I also appreciated how spry and nimble Stella is at getting around her ferry and the islands you can visit. She can platform between ledges and windowsills, slide down rooftops, and glide from one end of the boat to the other using her hat as a parachute. It’s made even more charming with the subtle attention to detail in the gorgeous hand-drawn art-style. Sources of light in Spiritfarer absolutely pop against the background, and you can seamlessly transition into indoor areas to find nifty little details in the environment. As for the characters themselves, Stella will beam with pride after helping someone out, and each character is so animated in their idle movements and actions that they radiate with personality. You can even give a hug to Stella’s cat, Daffodil, who follows you everywhere you go, and can apparently be controlled by a second player.
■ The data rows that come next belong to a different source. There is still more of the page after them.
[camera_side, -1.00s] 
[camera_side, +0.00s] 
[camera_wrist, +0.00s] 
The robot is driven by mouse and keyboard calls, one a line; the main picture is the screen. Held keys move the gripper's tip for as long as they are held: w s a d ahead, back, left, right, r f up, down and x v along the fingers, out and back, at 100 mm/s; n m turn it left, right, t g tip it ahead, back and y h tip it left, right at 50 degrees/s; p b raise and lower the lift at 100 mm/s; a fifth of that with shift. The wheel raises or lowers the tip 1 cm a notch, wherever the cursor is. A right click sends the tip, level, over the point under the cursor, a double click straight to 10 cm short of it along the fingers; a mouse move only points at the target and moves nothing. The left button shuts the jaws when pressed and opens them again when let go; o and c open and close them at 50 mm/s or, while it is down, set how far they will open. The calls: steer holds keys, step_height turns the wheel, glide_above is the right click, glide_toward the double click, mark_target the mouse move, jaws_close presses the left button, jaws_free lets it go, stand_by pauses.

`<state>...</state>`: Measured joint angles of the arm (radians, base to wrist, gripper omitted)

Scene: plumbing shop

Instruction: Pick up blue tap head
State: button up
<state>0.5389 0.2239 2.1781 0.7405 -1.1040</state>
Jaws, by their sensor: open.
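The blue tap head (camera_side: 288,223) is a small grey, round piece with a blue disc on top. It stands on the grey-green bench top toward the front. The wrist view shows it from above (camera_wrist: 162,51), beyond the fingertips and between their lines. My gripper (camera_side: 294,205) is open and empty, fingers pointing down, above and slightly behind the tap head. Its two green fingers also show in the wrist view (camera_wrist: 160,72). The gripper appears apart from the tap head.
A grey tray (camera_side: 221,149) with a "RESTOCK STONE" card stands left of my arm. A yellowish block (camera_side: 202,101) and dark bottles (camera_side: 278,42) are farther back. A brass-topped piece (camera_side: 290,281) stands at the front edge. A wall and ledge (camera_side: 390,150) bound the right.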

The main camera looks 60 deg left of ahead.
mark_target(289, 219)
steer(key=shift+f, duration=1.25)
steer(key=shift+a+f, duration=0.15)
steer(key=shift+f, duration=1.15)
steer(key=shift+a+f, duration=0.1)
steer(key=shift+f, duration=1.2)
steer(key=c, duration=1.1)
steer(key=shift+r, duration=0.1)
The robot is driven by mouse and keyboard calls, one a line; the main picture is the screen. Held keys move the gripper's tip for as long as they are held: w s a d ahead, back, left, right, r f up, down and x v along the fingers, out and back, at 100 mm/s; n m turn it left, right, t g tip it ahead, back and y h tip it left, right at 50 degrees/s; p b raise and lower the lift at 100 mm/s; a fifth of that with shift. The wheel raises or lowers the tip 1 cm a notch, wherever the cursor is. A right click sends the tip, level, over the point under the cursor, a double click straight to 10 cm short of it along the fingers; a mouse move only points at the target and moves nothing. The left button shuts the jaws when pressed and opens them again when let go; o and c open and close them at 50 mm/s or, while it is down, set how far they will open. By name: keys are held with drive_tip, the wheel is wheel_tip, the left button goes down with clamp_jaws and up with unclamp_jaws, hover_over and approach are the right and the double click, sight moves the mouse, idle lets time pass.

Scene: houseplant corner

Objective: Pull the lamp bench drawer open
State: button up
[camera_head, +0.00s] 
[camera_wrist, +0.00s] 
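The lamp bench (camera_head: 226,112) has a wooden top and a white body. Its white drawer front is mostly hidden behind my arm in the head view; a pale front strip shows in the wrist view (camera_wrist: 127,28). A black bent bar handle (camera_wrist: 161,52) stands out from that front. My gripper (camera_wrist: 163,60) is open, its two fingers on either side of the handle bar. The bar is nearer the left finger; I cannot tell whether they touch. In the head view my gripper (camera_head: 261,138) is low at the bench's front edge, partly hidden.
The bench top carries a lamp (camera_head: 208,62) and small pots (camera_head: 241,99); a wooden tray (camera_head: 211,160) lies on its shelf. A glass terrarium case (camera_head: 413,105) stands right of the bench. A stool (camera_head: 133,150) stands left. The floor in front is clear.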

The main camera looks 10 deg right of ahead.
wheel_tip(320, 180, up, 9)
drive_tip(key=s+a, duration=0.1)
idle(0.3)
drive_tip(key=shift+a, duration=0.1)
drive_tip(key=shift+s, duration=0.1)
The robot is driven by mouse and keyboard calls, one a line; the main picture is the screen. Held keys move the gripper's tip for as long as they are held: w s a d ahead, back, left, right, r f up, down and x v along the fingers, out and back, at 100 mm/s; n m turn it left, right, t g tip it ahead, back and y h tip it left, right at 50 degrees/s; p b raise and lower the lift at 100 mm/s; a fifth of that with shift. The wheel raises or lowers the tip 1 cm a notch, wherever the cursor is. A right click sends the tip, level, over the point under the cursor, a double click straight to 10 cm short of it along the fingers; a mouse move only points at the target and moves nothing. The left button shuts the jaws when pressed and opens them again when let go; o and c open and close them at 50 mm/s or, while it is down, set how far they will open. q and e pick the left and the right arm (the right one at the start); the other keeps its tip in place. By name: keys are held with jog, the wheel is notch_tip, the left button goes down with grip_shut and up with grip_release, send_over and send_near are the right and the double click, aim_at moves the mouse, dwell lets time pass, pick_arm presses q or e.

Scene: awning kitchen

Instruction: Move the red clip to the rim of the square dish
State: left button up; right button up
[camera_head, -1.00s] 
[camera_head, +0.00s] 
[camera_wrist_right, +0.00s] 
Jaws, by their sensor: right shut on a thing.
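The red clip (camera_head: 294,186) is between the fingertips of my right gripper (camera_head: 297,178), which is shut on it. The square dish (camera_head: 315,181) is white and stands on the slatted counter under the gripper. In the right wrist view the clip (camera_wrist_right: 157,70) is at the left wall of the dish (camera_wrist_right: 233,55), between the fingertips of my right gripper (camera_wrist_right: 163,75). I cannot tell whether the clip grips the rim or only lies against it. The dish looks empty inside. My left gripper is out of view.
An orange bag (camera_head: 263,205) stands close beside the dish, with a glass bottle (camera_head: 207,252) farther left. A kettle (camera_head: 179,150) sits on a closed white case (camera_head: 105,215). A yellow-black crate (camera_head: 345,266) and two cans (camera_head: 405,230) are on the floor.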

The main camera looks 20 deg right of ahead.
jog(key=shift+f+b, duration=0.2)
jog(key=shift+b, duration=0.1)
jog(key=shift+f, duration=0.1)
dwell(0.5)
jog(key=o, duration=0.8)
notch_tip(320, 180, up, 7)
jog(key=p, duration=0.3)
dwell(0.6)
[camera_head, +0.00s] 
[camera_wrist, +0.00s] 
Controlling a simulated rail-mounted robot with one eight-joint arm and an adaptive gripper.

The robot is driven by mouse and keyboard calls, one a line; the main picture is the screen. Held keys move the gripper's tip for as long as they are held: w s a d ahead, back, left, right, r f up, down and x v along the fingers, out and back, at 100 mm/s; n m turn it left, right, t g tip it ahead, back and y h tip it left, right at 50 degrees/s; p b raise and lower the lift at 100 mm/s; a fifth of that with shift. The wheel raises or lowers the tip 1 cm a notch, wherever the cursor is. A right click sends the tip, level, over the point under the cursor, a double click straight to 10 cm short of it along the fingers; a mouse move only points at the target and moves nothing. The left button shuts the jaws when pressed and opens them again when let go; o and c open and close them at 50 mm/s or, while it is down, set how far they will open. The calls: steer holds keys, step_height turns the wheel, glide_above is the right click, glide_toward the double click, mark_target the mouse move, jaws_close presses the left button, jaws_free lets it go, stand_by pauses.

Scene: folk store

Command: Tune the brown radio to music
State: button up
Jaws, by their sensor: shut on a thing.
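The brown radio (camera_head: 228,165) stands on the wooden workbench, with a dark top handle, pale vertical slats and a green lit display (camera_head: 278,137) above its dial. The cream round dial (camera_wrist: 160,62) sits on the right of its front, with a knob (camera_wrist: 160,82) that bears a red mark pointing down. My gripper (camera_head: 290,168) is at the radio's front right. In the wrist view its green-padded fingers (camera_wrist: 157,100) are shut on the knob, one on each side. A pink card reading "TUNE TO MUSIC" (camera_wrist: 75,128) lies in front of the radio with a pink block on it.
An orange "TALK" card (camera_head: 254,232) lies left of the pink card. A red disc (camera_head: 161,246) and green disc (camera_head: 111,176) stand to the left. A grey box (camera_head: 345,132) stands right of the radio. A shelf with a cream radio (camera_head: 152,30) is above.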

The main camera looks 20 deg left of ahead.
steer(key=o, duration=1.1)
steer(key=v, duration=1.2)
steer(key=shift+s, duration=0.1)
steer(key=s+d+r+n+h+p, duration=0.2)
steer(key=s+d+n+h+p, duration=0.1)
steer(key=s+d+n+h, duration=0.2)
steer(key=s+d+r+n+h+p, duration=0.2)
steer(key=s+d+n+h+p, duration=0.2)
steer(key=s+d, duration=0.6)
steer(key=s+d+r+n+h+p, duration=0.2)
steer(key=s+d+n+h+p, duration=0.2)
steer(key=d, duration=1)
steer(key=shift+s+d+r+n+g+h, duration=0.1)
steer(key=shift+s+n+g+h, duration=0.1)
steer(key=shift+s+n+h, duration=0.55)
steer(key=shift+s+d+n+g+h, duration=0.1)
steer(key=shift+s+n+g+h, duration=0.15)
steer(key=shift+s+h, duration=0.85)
After getting a request to find a lost heirloom at a spirit’s former home, I busied myself with fishing, cooking, gardening, and even catching lightning strikes while the boat automatically sailed to the point I marked on the map. It was a great way to keep me active instead of fast-traveling or just staring at a map while the minutes ticked by, and completing tasks for my new friends scratched that Animal Crossing itch. I wasn’t able to complete all of the tasks given to me by the spirit before my time ended – which might have been a blessing because I don’t know if saying goodbye was going to get me all weepy. Still, I can definitely seeing myself sinking a lot of time into Spiritfarer, as should anyone who is looking to get a bit more feeling and personality in their comfy management sims.